SIF CEO Lisa Woll said:  “Despite the growing evidence that companies’ management of environmental, social and governance issues is material to their financial performance and sustainability over time, this reporting is not happening today, and enforcement of existing disclosure requirements in the United States is lacking.  That is why SIF, representing investors who encourage corporations to improve their practices on environmental, social and governance issues, is asking the SEC to require sustainability reporting for publicly traded companies.” 

Among the signers is Ceres, a leading coalition of investors and environmental groups that has been working with many of the nation's largest investors to persuade the SEC to issue guidance on ESG disclosure companies should be providing.  "Institutional investors need standardized, comparable reporting on ESG risks and opportunities to integrate this information into their investment decision-making," said Ceres President Mindy Lubber. "Only with clear SEC guidance on ESG matters can investors avoid costly financial risks in their portfolios.”

The Interfaith Center on Corporate Responsibility (ICCR), a coalition of nearly 300 faith-based institutional investors representing over $100 billion in invested capital, also endorsed the proposal.  ICCR Executive Director Laura Berry said:  “For nearly 40 years, ICCR members have advocated for deeper, broader disclosure of environmental, social and governance issues, recognizing their materiality as indicators for predicting future value and as proxies for sound management practices.  As the SEC responds to the challenge of financial reform, disclosure by companies of sustainability risks and investor analysis of the impact of these factors on future valuation of publicly traded securities is essential to enhanced share performance across all sectors of corporate activity.”

The proposal notes that several trends are converging that speak directly to the need for a mandatory ESG disclosure rule in the United States:

·         An increasing number of investors are integrating ESG factors into their investment decisions and requesting greater disclosure from companies through voluntary initiatives and shareholder proposals.

·         Recent legal opinions have come around to the position that consideration of ESG factors in the investment process is not only permissible but also arguably mandatory for fiduciaries. 

·         Several governments and regulators outside the United States—including those in France, Sweden and the United Kingdom—already require corporations to disclose various ESG factors.

·         A mounting volume of literature points to links between ESG factors and corporate financial performance.

The submission to the SEC tracks the rise of investor interest in ESG issues.  One example it cites is the more than 560 global investment institutions with more than $18 trillion in assets under management that have signed onto the United Nations Principles for Responsible Investment since 2005.  As signatories these investors pledge, among other things, to incorporate ESG issues into investment analysis and decision-making processes.

In addition to the Social Investment Forum, the full list of signers on the SIF letter consists of (in alphabetical order): As You Sow Foundation; Boston Common Asset Management; Calvert Asset Management Company, Inc.; Center for Social Philanthropy, Tellus Institute; Ceres;  Christian Brothers Investment Services, Inc.; Congregation of the Sisters of St.

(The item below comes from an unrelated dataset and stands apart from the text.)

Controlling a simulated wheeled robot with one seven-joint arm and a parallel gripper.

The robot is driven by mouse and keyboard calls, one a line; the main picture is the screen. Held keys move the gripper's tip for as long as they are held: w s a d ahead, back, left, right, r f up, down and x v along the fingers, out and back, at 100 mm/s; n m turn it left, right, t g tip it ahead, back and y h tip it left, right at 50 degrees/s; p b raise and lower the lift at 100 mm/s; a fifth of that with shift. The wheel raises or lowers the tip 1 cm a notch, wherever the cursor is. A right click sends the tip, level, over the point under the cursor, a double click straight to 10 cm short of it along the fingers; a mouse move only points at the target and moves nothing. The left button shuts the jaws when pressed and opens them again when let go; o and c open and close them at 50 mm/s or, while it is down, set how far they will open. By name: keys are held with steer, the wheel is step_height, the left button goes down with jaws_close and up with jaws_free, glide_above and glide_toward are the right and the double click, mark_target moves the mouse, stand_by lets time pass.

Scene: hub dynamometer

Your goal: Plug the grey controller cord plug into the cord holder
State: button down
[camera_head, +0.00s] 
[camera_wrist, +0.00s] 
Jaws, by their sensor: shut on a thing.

Agnes; Corporate Governance (newsletter); Domini Social Investments; Dominican Sisters of Hope; Edward W. Hazen Foundation; EIRIS; Enterprising Solutions; Ethos Foundation; First Affirmative Financial Network, LLC; Friends Fiduciary Corporation; Funding Exchange, Inc.; Governance & Accountability Institute; Green Century Capital Management, Inc.; Investor Environmental Health Network; Interfaith Center on Corporate Responsibility; IW Financial; KLD Research & Analytics, Inc.; Krull & Company; Manhattan Country School; Marc J. Lane Wealth Group; Marianist Province of the United States; Merck Family Fund; Mercy Investment Program; Miller/Howard Investments; Northwest & Ethical Investments L.P.; Northwest Coalition for Responsible Investment; Outcrop; Oxfam America; Parnassus Investments; Pax World Management Corp.; Portfolio 21 Investments; Progressive Asset Management, Inc.; Region VI Coalition for Responsible Investment; RiskMetrics Group; Sisters of Charity of Cincinnati; Sisters of St. Francis of Philadelphia; Sisters of Mercy Regional Community of Detroit Charitable Trust; Sisters of St. Joseph of Springfield, MA; The Corporate Library; The Sustainability Group at Loring, Wolcott & Coolidge; Tides Foundation; Trillium Asset Management; Unitarian Universalist Service Committee (UUSC); Universal Health Care Foundation of Connecticut; Ursuline Sisters of Tildonk, U.S. Province; Veris Wealth Partners;  and Walden Asset Management.

ABOUT THE SOCIAL INVESTMENT FORUM: The Social Investment Forum (http://www.socialinvest.org) is the U.S. national nonprofit membership association for professionals, firms and organizations dedicated to promoting the practice and growth of socially responsible investing (SRI).  Critical to responsible investment practice is the consideration of environmental, social and corporate governance criteria in addition to standard financial analysis.  Nearly 400 SIF members support SRI through portfolio selection analysis, shareholder advocacy and community investing.